● **INSTRUCTIONS TO FOLLOW**
Tally how many lines of these entries hold the string "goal". Return the number alone.

● **EXTRACTED MATERIAL**
________________________________________

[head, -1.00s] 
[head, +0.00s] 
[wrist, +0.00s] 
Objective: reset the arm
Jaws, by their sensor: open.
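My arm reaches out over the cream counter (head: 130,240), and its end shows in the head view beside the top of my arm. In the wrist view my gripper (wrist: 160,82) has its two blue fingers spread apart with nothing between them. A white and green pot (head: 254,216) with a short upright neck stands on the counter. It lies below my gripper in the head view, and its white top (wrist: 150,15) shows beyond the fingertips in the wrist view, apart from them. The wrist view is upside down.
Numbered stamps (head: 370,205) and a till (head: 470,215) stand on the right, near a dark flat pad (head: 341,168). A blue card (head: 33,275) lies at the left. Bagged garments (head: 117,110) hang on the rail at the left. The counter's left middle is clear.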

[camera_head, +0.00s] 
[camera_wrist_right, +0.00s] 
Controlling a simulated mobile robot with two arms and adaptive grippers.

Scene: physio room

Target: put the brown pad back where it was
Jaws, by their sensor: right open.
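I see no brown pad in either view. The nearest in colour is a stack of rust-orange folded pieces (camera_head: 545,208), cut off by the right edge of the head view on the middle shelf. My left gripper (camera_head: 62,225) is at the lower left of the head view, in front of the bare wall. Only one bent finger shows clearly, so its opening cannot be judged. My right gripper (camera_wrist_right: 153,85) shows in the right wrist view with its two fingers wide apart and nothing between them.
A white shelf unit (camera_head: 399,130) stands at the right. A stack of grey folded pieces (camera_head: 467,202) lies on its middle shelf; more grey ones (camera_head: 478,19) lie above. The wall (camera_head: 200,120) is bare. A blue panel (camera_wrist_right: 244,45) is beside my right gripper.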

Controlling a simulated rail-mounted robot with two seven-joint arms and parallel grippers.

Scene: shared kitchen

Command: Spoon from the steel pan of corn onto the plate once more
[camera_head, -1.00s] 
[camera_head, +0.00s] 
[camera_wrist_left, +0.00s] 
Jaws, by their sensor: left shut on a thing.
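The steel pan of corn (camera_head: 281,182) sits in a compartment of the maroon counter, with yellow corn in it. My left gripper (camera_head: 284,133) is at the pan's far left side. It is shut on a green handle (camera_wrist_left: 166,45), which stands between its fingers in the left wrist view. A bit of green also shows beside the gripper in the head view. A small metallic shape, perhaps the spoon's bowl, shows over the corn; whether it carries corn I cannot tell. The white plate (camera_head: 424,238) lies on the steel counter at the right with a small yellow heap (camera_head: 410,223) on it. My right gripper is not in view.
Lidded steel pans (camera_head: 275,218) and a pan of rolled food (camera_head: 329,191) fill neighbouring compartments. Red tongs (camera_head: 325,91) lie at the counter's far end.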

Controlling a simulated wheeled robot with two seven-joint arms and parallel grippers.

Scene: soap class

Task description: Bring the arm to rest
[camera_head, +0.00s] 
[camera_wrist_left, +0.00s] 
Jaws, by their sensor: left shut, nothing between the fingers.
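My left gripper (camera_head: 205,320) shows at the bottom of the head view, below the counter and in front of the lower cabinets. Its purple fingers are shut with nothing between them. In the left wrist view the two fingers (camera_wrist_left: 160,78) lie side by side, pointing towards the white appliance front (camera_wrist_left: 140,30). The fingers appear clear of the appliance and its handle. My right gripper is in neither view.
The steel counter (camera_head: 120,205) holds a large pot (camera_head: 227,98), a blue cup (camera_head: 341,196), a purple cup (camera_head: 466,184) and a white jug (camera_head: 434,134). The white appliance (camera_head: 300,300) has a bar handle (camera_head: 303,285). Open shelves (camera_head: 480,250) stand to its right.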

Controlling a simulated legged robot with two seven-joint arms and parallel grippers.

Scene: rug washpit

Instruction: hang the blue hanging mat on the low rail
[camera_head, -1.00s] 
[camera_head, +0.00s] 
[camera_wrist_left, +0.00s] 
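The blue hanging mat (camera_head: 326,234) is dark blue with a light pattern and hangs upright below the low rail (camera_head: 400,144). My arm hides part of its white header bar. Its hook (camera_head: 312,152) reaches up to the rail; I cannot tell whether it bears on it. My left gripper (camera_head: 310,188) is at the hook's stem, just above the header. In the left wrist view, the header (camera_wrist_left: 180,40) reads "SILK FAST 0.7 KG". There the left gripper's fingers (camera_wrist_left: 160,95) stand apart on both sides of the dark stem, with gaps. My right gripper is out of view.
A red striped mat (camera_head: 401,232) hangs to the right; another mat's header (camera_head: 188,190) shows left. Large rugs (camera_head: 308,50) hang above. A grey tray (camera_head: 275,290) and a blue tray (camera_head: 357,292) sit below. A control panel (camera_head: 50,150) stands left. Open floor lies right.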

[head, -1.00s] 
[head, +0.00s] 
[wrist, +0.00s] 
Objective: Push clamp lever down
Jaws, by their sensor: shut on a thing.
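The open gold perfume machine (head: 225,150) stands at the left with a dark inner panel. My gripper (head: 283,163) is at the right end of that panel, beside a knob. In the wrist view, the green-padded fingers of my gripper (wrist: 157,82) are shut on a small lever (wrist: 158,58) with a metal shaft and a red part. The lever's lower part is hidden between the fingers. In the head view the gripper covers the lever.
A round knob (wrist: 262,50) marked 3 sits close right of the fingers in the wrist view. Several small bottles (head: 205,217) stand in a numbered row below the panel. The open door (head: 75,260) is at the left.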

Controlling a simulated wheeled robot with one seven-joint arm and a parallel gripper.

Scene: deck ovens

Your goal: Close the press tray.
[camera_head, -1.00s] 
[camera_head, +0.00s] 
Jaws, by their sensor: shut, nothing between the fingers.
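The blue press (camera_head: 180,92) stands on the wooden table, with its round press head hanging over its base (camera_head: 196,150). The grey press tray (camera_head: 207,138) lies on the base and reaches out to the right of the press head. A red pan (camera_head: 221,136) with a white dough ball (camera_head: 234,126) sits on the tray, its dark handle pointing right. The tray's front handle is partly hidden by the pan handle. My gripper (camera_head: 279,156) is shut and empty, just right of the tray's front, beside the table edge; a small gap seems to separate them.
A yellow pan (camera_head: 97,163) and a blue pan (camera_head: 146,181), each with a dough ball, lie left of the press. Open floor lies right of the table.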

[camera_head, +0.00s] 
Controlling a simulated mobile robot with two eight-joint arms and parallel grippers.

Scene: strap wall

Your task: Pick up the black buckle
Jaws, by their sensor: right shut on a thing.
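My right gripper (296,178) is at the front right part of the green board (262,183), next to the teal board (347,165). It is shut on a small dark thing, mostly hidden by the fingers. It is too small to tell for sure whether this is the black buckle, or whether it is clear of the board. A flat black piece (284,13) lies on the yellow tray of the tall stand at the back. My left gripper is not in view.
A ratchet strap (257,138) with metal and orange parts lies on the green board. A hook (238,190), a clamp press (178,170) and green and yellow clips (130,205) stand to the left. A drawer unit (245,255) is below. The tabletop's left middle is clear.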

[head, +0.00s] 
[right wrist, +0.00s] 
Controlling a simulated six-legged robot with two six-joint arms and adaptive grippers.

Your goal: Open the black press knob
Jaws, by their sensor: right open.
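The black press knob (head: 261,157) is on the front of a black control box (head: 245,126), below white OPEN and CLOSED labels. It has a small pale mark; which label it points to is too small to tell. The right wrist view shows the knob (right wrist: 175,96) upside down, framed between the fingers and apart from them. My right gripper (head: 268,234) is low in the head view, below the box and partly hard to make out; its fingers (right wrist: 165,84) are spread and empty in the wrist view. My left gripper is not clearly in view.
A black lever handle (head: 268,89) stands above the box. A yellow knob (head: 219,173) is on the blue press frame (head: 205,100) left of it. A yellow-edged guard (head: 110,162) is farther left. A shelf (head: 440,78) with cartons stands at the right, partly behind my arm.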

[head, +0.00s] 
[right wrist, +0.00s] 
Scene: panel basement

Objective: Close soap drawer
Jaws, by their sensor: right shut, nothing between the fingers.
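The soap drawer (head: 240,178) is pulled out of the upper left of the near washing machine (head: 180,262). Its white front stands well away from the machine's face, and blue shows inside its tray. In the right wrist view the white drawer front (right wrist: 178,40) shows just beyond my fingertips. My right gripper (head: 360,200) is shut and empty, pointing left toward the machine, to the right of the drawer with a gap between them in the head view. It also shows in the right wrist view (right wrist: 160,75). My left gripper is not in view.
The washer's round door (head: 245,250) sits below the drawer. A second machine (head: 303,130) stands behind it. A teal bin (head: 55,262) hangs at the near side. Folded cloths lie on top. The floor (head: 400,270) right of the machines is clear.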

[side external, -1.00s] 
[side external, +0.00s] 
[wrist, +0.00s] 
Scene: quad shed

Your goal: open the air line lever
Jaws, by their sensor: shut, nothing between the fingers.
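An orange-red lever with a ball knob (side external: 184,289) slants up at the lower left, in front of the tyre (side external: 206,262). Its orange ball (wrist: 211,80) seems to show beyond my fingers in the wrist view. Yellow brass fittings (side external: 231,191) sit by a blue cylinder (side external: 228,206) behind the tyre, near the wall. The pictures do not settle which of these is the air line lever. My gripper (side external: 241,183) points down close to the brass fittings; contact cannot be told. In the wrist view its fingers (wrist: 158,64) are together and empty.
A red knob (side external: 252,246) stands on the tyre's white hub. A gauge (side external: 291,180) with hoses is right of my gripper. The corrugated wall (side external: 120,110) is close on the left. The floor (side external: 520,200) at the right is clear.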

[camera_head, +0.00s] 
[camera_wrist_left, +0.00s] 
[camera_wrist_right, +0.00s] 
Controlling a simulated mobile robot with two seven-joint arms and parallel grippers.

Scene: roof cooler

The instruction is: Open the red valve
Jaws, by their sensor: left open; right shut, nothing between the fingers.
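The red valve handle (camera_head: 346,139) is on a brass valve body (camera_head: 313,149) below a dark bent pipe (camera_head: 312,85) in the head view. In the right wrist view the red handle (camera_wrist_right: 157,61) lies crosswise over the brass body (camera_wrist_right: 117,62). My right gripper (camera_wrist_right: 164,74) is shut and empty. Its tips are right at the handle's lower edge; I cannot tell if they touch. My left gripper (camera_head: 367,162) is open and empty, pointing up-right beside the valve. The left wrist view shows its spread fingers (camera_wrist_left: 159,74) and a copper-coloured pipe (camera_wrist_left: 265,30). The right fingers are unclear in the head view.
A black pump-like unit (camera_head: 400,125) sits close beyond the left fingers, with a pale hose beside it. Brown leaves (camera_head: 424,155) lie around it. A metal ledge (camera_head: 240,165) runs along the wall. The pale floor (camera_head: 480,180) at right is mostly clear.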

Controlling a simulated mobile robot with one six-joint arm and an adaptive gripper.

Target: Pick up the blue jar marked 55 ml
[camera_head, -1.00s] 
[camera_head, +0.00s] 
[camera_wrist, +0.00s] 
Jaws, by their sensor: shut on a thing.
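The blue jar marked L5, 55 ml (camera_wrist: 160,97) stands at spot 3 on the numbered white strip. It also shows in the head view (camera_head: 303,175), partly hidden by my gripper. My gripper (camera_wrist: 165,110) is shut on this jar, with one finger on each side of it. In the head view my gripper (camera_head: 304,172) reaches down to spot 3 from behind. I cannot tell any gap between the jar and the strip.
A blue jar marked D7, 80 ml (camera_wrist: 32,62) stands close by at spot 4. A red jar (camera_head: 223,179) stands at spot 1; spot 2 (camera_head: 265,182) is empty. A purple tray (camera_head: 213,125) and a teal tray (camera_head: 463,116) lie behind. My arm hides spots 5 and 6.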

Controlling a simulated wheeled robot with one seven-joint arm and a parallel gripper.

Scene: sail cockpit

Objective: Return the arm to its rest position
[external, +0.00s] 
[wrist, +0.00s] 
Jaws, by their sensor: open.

________________________________________

● **FINISHED EXERCISE**
3